フィーリング・ブッダ 仏教への序章
(デイビッド・ブレイジャー著、藤田一照訳、四季社、2004年)
私は先日、オンライン会議で著者のブレイジャーさんの話を聞く機会を得ました。その後、フランス在住の英国人である本人から直接、励ましのメッセージを受け取り、この本を毎日、少しずつ読み進めることができました。
彼が日本語版への序文で書いているように、私は「仏教とともに育ってきたものの、歳を重ねるにつれ、次第に仏教が生きる上での支えでなくなってしまった日本人」の一人です。

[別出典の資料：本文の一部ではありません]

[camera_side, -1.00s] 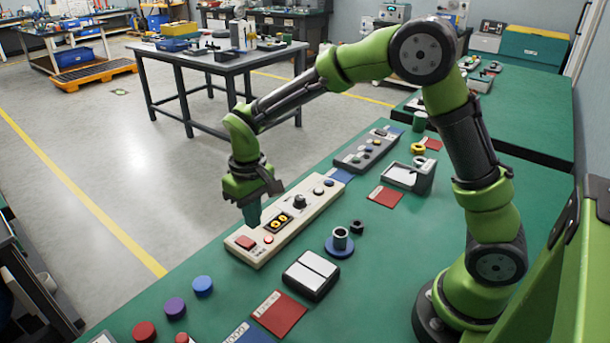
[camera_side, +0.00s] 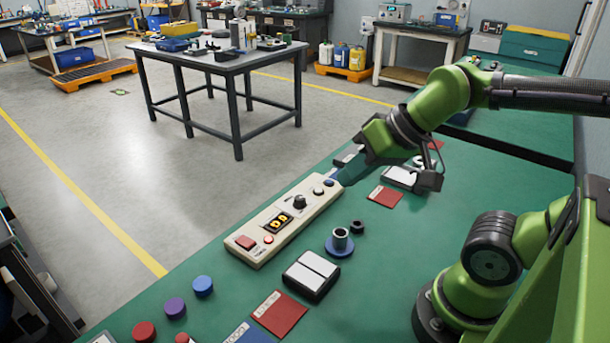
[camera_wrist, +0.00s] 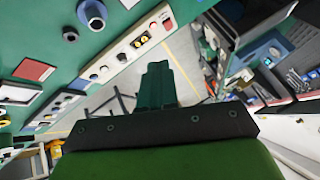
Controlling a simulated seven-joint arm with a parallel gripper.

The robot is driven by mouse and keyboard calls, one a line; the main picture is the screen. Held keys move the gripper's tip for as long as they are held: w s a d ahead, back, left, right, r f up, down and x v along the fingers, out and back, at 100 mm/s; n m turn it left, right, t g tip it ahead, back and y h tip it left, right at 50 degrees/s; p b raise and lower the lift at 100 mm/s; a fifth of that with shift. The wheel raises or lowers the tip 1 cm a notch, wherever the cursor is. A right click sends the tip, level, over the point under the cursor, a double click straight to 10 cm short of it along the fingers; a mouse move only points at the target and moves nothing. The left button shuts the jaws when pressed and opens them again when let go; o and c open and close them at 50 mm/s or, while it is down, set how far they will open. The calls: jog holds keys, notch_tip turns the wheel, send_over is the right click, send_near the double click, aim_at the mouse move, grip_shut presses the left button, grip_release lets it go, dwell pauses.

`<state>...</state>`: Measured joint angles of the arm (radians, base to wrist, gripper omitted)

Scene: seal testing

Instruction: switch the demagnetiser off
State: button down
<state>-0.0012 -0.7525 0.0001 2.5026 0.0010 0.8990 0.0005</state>
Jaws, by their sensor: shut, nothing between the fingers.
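A long cream control box (camera_side: 262,245) lies on the green bench in the side view, with a red rocker switch (camera_side: 245,242), a small red button (camera_side: 268,239), a lit yellow display (camera_side: 279,223) and a black knob (camera_side: 300,202). I cannot read its label. A grey control box (camera_wrist: 62,105) with small knobs lies further along the bench in the wrist view; my arm largely hides it in the side view. My gripper (camera_side: 346,177) is shut and empty, tilted down-left near the cream box's far end. Its teal fingers (camera_wrist: 157,84) also show shut in the wrist view.
A blue flanged bushing (camera_side: 340,243), a black nut (camera_side: 357,227) and a black-and-white two-pad block (camera_side: 311,275) stand in front of the cream box. Red cards and coloured caps (camera_side: 175,307) lie nearby.

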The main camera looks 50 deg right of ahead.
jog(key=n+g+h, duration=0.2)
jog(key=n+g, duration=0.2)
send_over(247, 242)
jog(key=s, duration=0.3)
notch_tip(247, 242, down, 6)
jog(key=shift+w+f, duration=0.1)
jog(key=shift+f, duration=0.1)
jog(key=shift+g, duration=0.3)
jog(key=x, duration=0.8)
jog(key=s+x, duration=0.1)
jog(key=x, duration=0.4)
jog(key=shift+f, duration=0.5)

この本は、仏教の基本とされる「四聖諦(ししょうたい)」について、通説とはかなり異なる解釈をしています。通常は生、老、病、死の「苦」の原因は、感情・激情(仏教用語の「渇愛」)であるとして、瞑想や祈りなどの修行によってそれをなくすることで、最終目標の「涅槃」(ねはん)の境地に至るという解釈をします。しかし、彼は、感情や激情は苦に続く不可欠なステップであり、これと同一化する苦行的生活でも、無視する享楽的生活でもなく、うまくコントロールして、命の充実に向かって生きる力に活用するのが、釈迦のさとりだとします。伝統的な四聖諦解釈と抱き合わせのようになっている、人間が死後、生まれ変わるという輪廻転生説には基づかない仏教教理です。
釈尊を、ある重要な発見を成し遂げ、それを伝えようと望んだ、あくまでも普通の人間として描いています。これらの点に私はひかれました。感じていることと適当な距離をとり、そこから新たな体験的一歩を見つけるという点で、フォーカシングに通じると思いました。